Lorsque débute un cycle MBSR (Mindfulness based stress reduction – réduction du stress par la pleine conscience), un des premiers éléments abordés est celui des attentes. Pourquoi êtes-vous là ? Qu’espérez-vous de ces séances ? Qu’attendez-vous de ce cycle ? Et ce qui va alors être proposé est de mettre ces attentes de côté. J’invite pour ma part mes participants à déposer leurs attentes par écrit pour leur demander ensuite de me les remettre sous enveloppe fermée, qu’ils ne récupéreront qu’en fin de cycle, 7 semaines plus tard.

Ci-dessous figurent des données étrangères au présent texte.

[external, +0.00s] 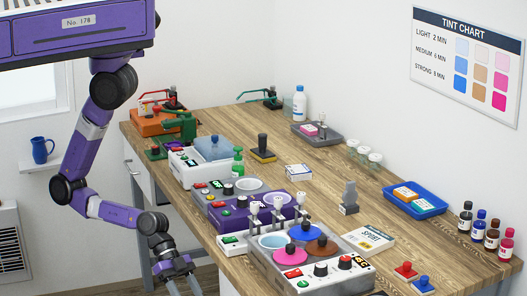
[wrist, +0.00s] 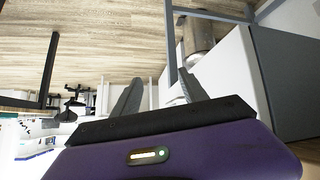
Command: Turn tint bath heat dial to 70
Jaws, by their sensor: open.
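A grey multi-well unit (external: 262,258) with pink, blue and brown lids stands at the near end of the bench. It may be the tint bath, but I can read no label. Its front has a red button, dark dials (external: 320,269) and a small lit display (external: 361,261). The dial settings are too small to read. Other units with dials and displays stand behind it. My gripper (external: 183,286) hangs low beside the bench's left side, apart from the dials. In the wrist view its open, empty fingers (wrist: 158,92) point toward floor and furniture; no dial shows clearly there.
The wooden bench (external: 270,190) holds a purple unit (external: 240,217), a white unit (external: 185,170), a blue tray (external: 436,203), dark bottles (external: 478,228) and red and blue knobbed pieces (external: 405,271). A blue jug (external: 41,150) stands on a wall shelf at left.

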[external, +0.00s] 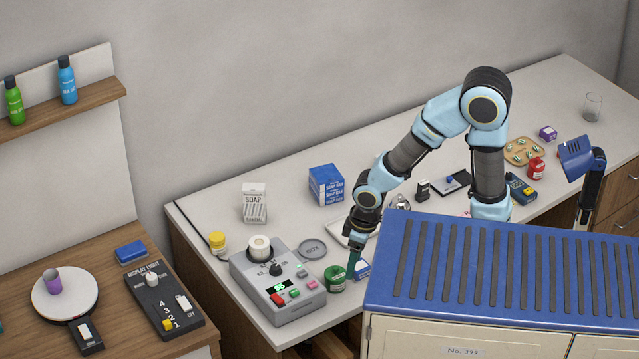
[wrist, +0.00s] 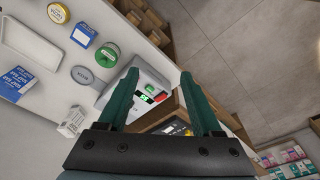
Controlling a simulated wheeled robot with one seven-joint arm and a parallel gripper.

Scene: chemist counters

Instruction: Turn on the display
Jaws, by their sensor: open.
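The black control box lettered "DISPLAY LIGHT" (external: 150,303) lies on the wooden counter at lower left. It bears a pale knob (external: 152,279), a white rocker switch (external: 183,304) near the word "OFF", the numbers 4 to 1 and a yellow piece (external: 168,325). What looks like part of this box shows in the wrist view (wrist: 178,129), mostly hidden behind my gripper. My gripper (wrist: 158,74) is open and empty, its green fingers wide apart. In the external view it points down over the white counter, right of the grey machine and well away from the black box.
The grey machine (external: 250,284) with a lit green readout stands left of my gripper. A green tin (external: 336,280) and a blue box (external: 362,268) are close by it. A white turntable (external: 70,311) holds a purple cup (external: 54,284). A gap separates the two counters.

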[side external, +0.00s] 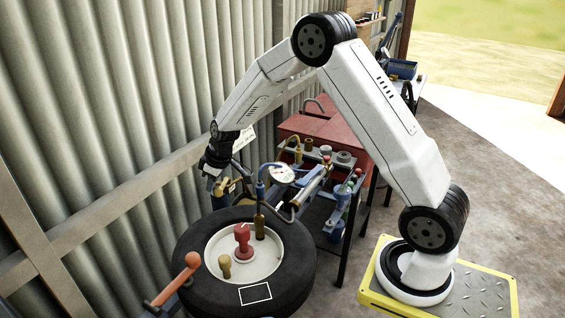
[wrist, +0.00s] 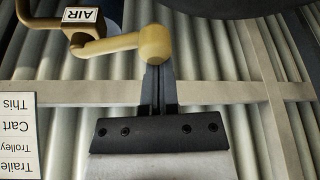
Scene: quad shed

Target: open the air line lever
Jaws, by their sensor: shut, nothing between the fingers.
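The air line lever (wrist: 108,44) is a tan bar with a rounded knob at its right end, in the wrist view. A white AIR tag (wrist: 82,16) sits at its left end. My gripper (wrist: 158,72) has its dark fingers together and empty, with the tips right at the knob. The knob hides the very ends, so I cannot tell whether they touch.
A tyre (side external: 290,262) with a red knob (side external: 243,239) and a brass knob on its hub lies in front. A gauge (side external: 284,174) with a hose stands behind it. A red-topped bench (side external: 325,128) is to the right. An orange-handled bar (side external: 178,277) rises at lower left.

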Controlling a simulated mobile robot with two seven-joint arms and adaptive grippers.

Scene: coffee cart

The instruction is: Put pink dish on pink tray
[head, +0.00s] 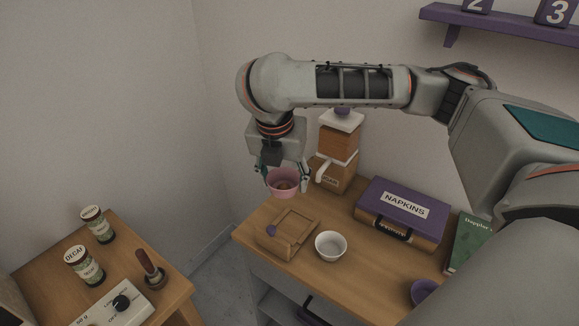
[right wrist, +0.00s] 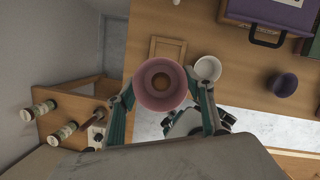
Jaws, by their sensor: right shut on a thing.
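A pink dish (head: 284,184) is held in my right gripper (head: 284,176), above the back left part of the table. My right gripper is shut on the dish, with a finger on each side of it. In the right wrist view the pink dish (right wrist: 159,81) sits between the fingertips, and something brown shows inside it. I see no pink tray in either view.
Jars (head: 85,265) stand on a lower left table.

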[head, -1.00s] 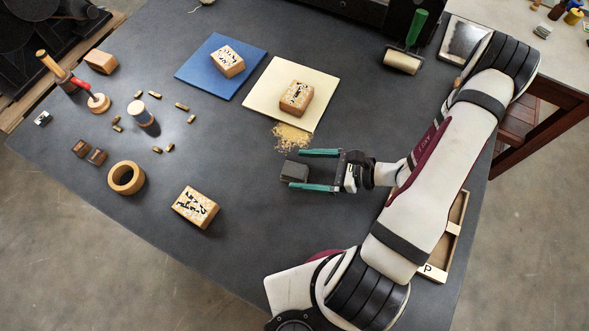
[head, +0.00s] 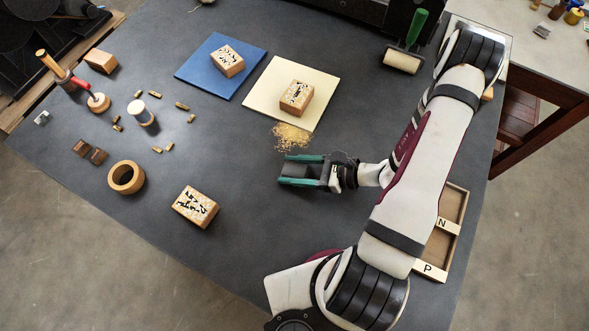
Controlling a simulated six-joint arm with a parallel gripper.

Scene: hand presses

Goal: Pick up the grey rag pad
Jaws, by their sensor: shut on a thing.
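The grey rag pad (head: 298,170) is a small dark grey block on the dark table, near the middle of the head view. My gripper (head: 294,171), with green fingers, reaches in from the right and is shut on the pad. The fingers lie along its two sides and partly hide it. I cannot tell any gap between the pad and the table.
Yellow crumbs (head: 291,136) lie just behind my gripper, below a cream sheet (head: 262,96) bearing a patterned block (head: 297,97). Another patterned block (head: 195,207) stands front left, near a wooden ring (head: 126,177). A lettered tray (head: 456,205) lies right, beside my arm. A roller (head: 403,60) lies behind.

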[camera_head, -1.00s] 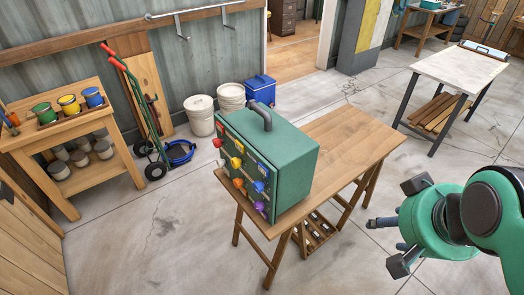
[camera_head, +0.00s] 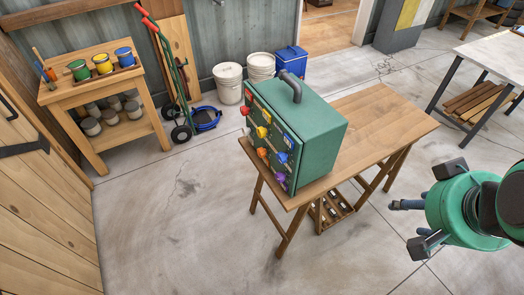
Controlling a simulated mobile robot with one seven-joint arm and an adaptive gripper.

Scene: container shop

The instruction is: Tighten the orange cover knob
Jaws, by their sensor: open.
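A green metal box (camera_head: 318,135) with a dark top handle stands on a wooden trestle table. Its left-facing front carries several coloured knobs. The orange knob (camera_head: 263,153) is on the left side of that face, below a yellow knob (camera_head: 262,132) and left of a blue knob (camera_head: 282,158). The knobs are small, and I cannot tell how tight the orange one is. My gripper (camera_head: 438,206) is at the right edge of the view, open and empty, well apart from the box and to the right of the table.
The table (camera_head: 385,120) has a bare top right of the box. A paint bench (camera_head: 75,92), hand truck (camera_head: 168,75), white buckets (camera_head: 228,84) and blue cooler (camera_head: 291,62) stand along the wall. A pale-topped table (camera_head: 490,55) is at upper right. The floor left of the box is clear.

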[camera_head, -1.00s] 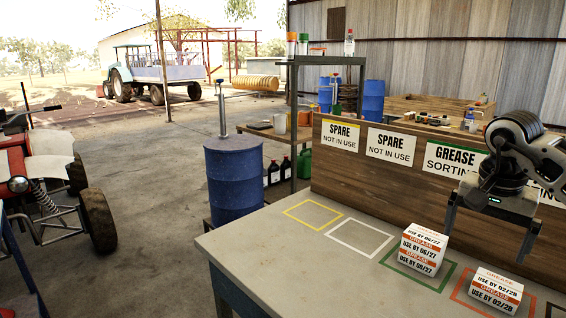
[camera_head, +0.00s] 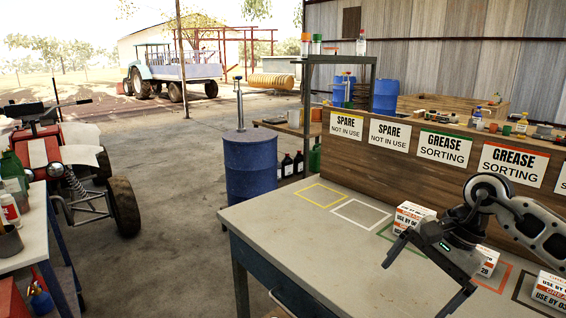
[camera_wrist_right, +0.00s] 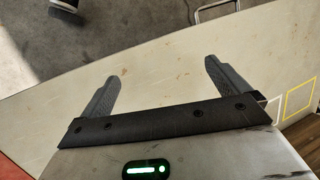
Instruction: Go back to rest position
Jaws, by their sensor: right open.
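My right gripper (camera_head: 412,290) is open and empty above the front part of the sorting table (camera_head: 262,212). In the right wrist view its two fingers (camera_wrist_right: 160,70) stand wide apart over bare tabletop. A white and orange grease box (camera_head: 413,213) sits at the green outline, partly covered by my right arm. A second grease box (camera_head: 489,262) is mostly hidden behind my right gripper, near the red outline. A third grease box (camera_head: 550,287) sits at the right edge, near a black outline. My left gripper is not in view.
The yellow outline (camera_head: 321,196) and white outline (camera_head: 361,213) on the table are empty. A wooden board with signs (camera_head: 443,147) runs along its back. A blue barrel (camera_head: 250,165) stands left of the table. A workbench (camera_head: 30,232) with bottles is at far left.

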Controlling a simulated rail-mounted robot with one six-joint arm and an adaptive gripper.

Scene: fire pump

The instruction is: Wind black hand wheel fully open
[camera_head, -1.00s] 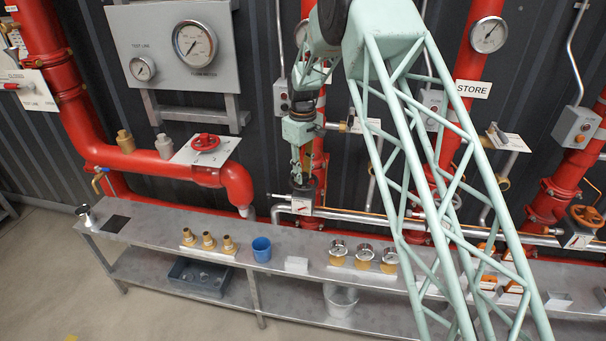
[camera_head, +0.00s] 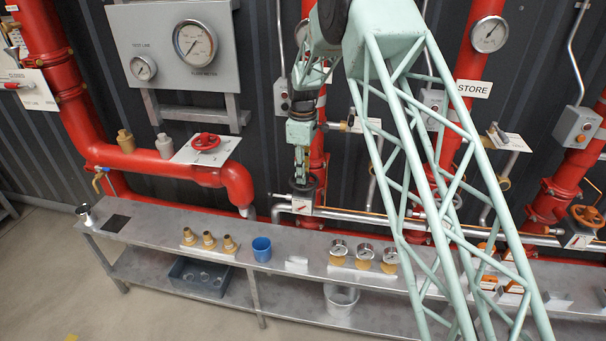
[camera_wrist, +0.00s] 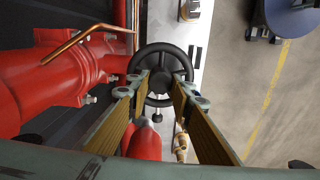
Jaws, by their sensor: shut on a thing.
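The black hand wheel (camera_wrist: 160,56) is in the upper middle of the wrist view, with its rim, spokes and dark hub showing. In the head view the hand wheel (camera_head: 302,184) is small, on the silver pipe behind the bench, partly hidden by my gripper. My gripper (camera_head: 301,172) points down onto the wheel. In the wrist view the fingertips of my gripper (camera_wrist: 162,92) are at the near part of the wheel, one on each side of the hub. They are shut on the wheel; exact contact points are hard to see.
A red hand wheel (camera_head: 206,142) and an orange wheel (camera_head: 587,217) are elsewhere. The bench (camera_head: 150,232) below carries brass fittings (camera_head: 208,240), a blue cup (camera_head: 262,249) and gauges (camera_head: 363,256). A red pipe (camera_wrist: 60,75) and copper tube (camera_wrist: 85,38) lie left of my gripper.

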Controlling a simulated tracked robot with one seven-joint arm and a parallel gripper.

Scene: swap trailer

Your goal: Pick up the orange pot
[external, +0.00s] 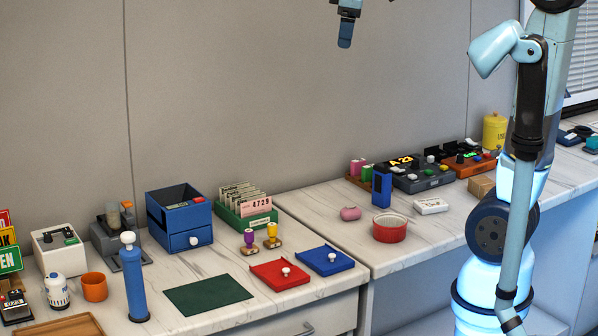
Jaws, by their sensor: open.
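The orange pot (94,287) is a small plain cup-like vessel. It stands upright at the left of the near counter, between a white bottle (57,291) and a tall blue cylinder with a white knob (135,280). My gripper (345,38) is at the top edge of the picture, high above the counters and far to the right of the pot. It is open, with nothing seen in it; its upper part is cut off by the frame.
A brown wooden tray (62,327) lies in front of the pot, and a white box (58,249) stands behind it. A dark green mat (207,295) lies to the right, past the blue cylinder. The air between my gripper and the counter looks clear.

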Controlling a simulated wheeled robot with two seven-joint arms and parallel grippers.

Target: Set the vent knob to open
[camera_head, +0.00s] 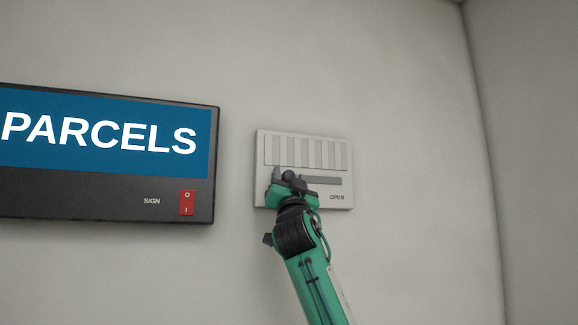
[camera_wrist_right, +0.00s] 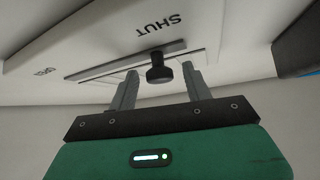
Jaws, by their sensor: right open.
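The vent panel (camera_head: 262,150) is a pale plate on the wall with upright slats and a slot below them. OPEN is printed at the slot's right end. The dark vent knob (camera_head: 289,175) is near the slot's left end, partly hidden by my gripper. In the right wrist view the picture is turned over, and the knob (camera_wrist_right: 158,70) is near the word SHUT, away from OPEN. My right gripper (camera_head: 290,184) is open at the panel; its fingers (camera_wrist_right: 160,78) stand on both sides of the knob with gaps. My left gripper is out of view.
A dark sign box (camera_head: 110,190) with a blue PARCELS face hangs left of the vent, with a red rocker switch (camera_head: 187,203) marked SIGN. The wall right of the vent is bare up to a room corner.

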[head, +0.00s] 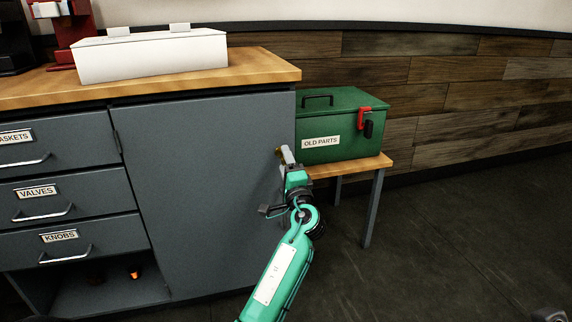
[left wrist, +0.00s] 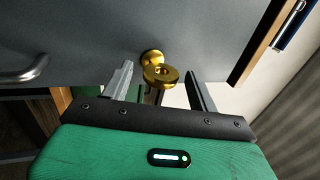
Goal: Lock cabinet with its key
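The grey cabinet (head: 205,190) has a flat door that looks closed under the wooden top. A brass key (left wrist: 161,76) with a round bow sits at the brass lock (left wrist: 151,57) in the left wrist view. My left gripper (head: 284,155) is at the right edge of the cabinet door. In the left wrist view its two fingers (left wrist: 160,90) are apart, with the key bow between them and a gap on each side. My right gripper is not seen.
Drawers labelled gaskets, valves and knobs (head: 59,237) are at the left. A white box (head: 150,55) stands on the wooden counter (head: 262,68). A green "old parts" toolbox (head: 335,127) sits on a low table (head: 372,164) close to the gripper. The floor at right is mostly clear.

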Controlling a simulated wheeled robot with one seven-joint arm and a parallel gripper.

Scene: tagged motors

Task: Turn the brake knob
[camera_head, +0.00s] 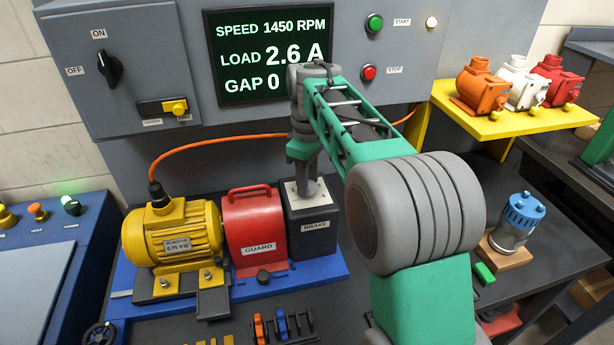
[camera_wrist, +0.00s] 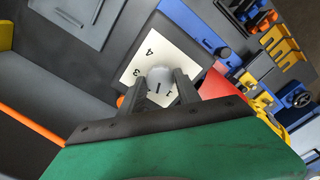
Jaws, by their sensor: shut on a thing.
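The dark brake box (camera_head: 316,245), labelled BRAKE, stands right of the red guard (camera_head: 255,228) on the blue base. A pale dial plate (camera_head: 322,203) is on its top. In the wrist view the plate (camera_wrist: 139,62) shows the numbers 1, 3 and 4; the rest is covered. The round grey brake knob (camera_wrist: 160,79) sits at its middle, with a dark mark toward the 1. My gripper (camera_head: 308,188) points down from above and its fingers (camera_wrist: 160,88) are shut on the knob, one on each side. The knob is hidden in the head view.
The screen (camera_head: 262,45) reads SPEED 1450 RPM, LOAD 2.6 A and GAP 0, its end covered by my arm. A yellow motor (camera_head: 180,235) with an orange cable stands left of the guard. A yellow shelf (camera_head: 500,120) with several motors is at right.

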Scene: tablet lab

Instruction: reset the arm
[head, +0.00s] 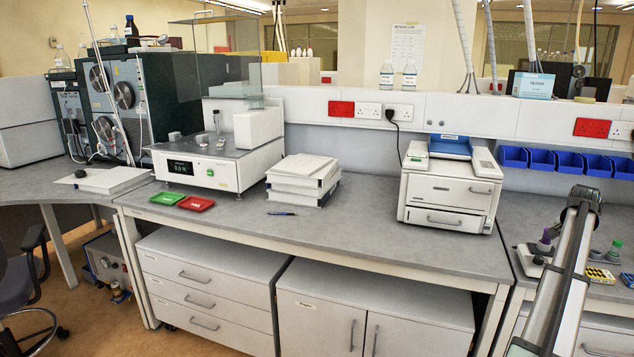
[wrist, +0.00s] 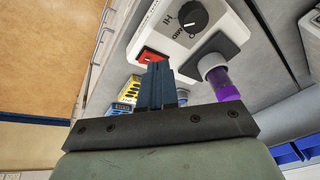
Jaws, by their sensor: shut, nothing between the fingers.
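In the wrist view my gripper (wrist: 158,70) has its two dark blue fingers together with nothing between them. It is above a white device (wrist: 178,30) with a black dial, a red switch and a dark pad. The fingertips look near the red switch, but I cannot tell whether they touch. In the head view my arm (head: 562,285) reaches up over the right bench; I cannot make out the fingers there.
Green-capped vials (head: 614,248) stand right of my arm. A white printer-like machine (head: 450,187) stands left of it. Blue bins (head: 541,160) line the wall.

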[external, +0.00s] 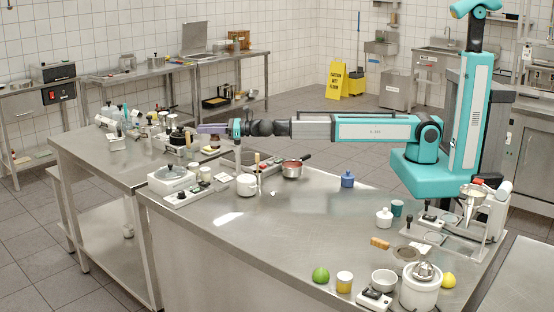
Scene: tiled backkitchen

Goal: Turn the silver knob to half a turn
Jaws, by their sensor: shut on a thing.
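My arm reaches level to the left across the steel table in the external view. My gripper (203,128) is at its far end, over the table's back left part, with its purple-grey fingers pointing left. The gripper is shut on what appears to be the silver knob. The knob is too small and too covered by the fingers to make out, and its turn angle cannot be read. A dark rounded device (177,138) stands just left of the fingertips.
Several small bottles and devices crowd the left table. The middle of the front table (290,225) is clear.

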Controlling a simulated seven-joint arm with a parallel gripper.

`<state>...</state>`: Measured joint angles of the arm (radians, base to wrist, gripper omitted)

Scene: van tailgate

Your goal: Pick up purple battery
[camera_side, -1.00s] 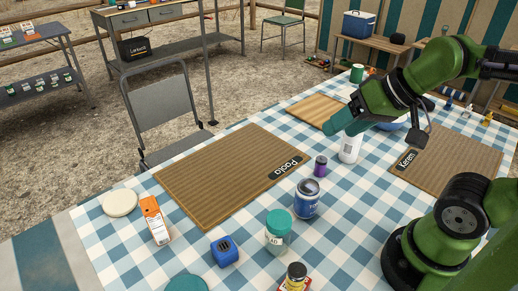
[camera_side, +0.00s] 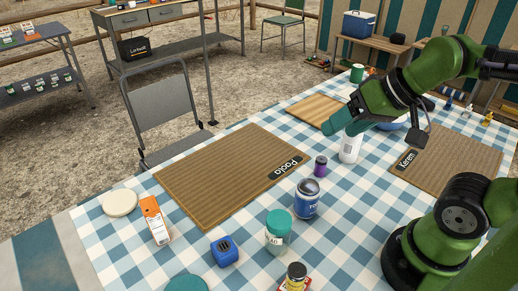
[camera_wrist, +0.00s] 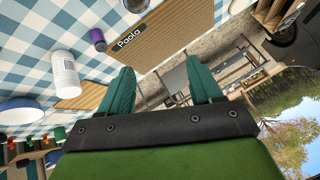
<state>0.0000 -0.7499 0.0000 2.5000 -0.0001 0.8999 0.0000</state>
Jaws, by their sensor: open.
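The purple battery (camera_side: 320,166) is a small purple cylinder with a dark top. It stands upright on the checkered table, beside the Paola placemat (camera_side: 232,172). In the wrist view the purple battery (camera_wrist: 97,38) is at the upper left, away from the fingers. My gripper (camera_side: 330,126) is above the table, to the upper right of the battery in the side view. In the wrist view my gripper (camera_wrist: 160,88) has its two green fingers spread apart, with nothing between them.
A white bottle (camera_side: 350,148) stands near my gripper. A blue-labelled jar (camera_side: 306,198) stands just in front of the battery. The Keren placemat (camera_side: 455,160) lies to the right.

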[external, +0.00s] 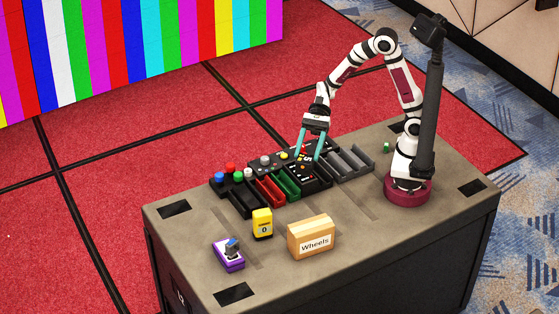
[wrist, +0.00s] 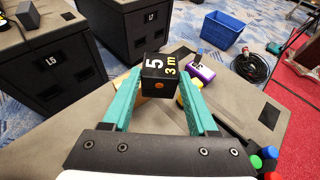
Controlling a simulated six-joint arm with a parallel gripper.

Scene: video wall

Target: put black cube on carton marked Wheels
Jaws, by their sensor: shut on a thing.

Pourquoi cette invitation ? Pour nous permettre d’entrer dans la pratique sans but particulier, nous permettre d’être présents à ce qui se déroule d’instant en instant. Pour éviter les pressions non seulement inutiles mais contreproductives : « Je vais méditer pour me décontracter. Je vais passer un moment serein et relaxant. Il faut que je sente que je me décontracte. Je dois me sentir mieux, c’est à ça que ça sert ». Si ce n’est que méditation n’est pas synonyme de relaxation. Parfois oui, parfois non… Si ce n’est que cette focalisation, cette crispation vont à l’encontre du processus de la pleine conscience qui, comme le dit Kabat-Zinn, consiste à porter son attention délibérément et sans jugement sur l’expérience présente, moment après moment. Or, « je vais me relaxer » nous éloigne de l’expérience présente. Les « ça ne marche pas », « je n’y arrive pas » voire « je ne suis pas à la hauteur » risquent d’émerger. L’espace qu’occuperont ces évaluations, ces jugements de l’expérience ne sera plus disponible pour la simple expérience de l’attention à ce qui est. Et n’ayant pas de prise totale sur leur réalisation, il se pourrait que ces attentes soient sources de déception … évitable si on les écarte.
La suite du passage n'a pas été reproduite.